Com a confirmação oficial de que a festa será encerrada, tem início novamente as conversações, o sentimento de frustração e o inconformismo. Alguns gritam, se perguntando: “Por que acabou?” Já do outro lado, um grupo se forma e canta em um coro: “Eu não vou embora”, enquanto dançam mesmo sem música, se recusando a aceitar que tudo aquilo está acontecendo. Outros, já se dirigem em direção à portaria para irem embora.

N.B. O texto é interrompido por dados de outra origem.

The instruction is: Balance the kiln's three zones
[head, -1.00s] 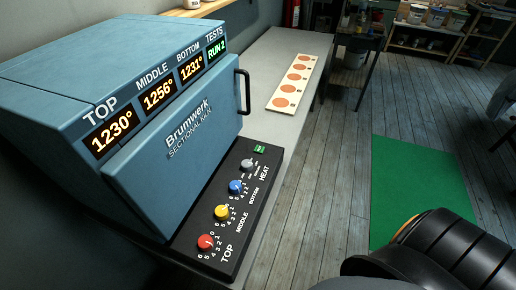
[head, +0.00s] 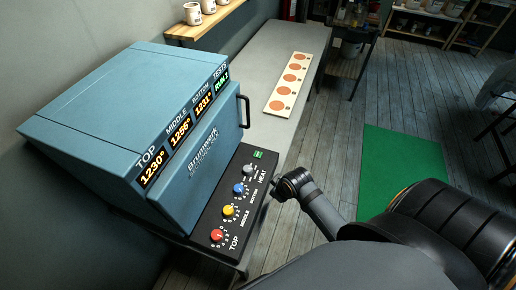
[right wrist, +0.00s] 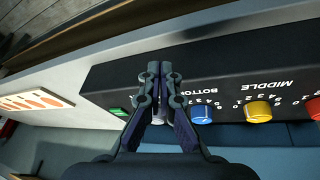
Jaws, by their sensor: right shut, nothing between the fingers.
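The blue kiln (head: 110,110) stands on the bench at left, its display reading TOP 1230°, MIDDLE 1256°, BOTTOM 1231° and TESTS RUN 2. Its black control panel (head: 212,215) carries a red TOP knob (head: 217,235), a yellow MIDDLE knob (head: 229,211), a blue BOTTOM knob (head: 239,188), a grey HEAT knob (head: 248,170) and a green button (head: 258,155). My right gripper (head: 277,188) is shut and empty by the panel's front edge, near the HEAT end. In the right wrist view its fingers (right wrist: 153,72) partly hide the grey knob, left of the blue knob (right wrist: 202,113). My left gripper is out of view.
A card with several orange discs (head: 290,82) lies on the grey bench (head: 262,60) beyond the kiln. A black door handle (head: 245,110) sticks out from the kiln. A wall shelf (head: 205,25) holds pots. A green mat (head: 400,170) lies on the floor.

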O organizador volta ao palco e pede de novo para que as pessoas se retirem o mais rápido possível. Nesse momento, um dos participantes, de forma agressiva, exige o seu dinheiro de volta, apontando e olhando em volta com a iniciativa de iniciar uma briga corporal. Mas todos ao seu redor o ignoram e continuam se organizando em direção à saída. Na portaria, inicia-se uma enorme fila, a fim de retirar os tickets individuais para possível acordo com aquelas pessoas que pagaram o valor mais alto na hora da festa. Enquanto alguns ainda gritam: “Se fosse uma festa hetero ninguém fechava”.

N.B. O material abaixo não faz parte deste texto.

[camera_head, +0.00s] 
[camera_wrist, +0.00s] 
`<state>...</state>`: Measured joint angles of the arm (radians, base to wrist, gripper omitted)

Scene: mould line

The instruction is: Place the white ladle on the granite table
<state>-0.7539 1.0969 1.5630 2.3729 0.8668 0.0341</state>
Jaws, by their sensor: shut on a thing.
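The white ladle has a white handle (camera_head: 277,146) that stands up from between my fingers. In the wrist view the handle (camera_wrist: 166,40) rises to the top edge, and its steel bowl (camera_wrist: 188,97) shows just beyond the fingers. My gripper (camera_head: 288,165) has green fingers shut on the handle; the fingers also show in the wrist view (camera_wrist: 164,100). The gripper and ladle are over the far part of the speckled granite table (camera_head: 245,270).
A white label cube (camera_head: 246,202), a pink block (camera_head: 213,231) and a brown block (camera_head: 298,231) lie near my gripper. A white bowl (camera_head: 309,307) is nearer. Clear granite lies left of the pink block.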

A Trópico se iniciou com um projeto de amigos, que, reunidos, decidiram realizar um evento fechado, já que não se sentiam representados pelas festas do gênero que existiam na cidade. A necessidade acabou se transformando e resolveram montar uma balada aberta para todos, com um valor especifico.  Foram inspirados pela cantora indie Lana Del Rey, que, ao lançar seu curta-metragem chamado Trópico, abrangeu a descoberta do pecado junto à liberdade. Os organizadores também foram influenciados pelo sentido real da palavra trópico, que “divide” o mundo ao meio, agrega essa divisão de dois mundos. Um lugar onde as pessoas podem ser livres e não são obrigados a seguir determinados padrões de comportamento.

Ao final do evento estavam presentes apenas os amigos que ajudaram na idealização. Cambraia, por um minuto, se encontra em uma conversa. Enquanto abraça seu colega, com um sentimento de desconsolo, afirma: “Destruíram o meu sonho”.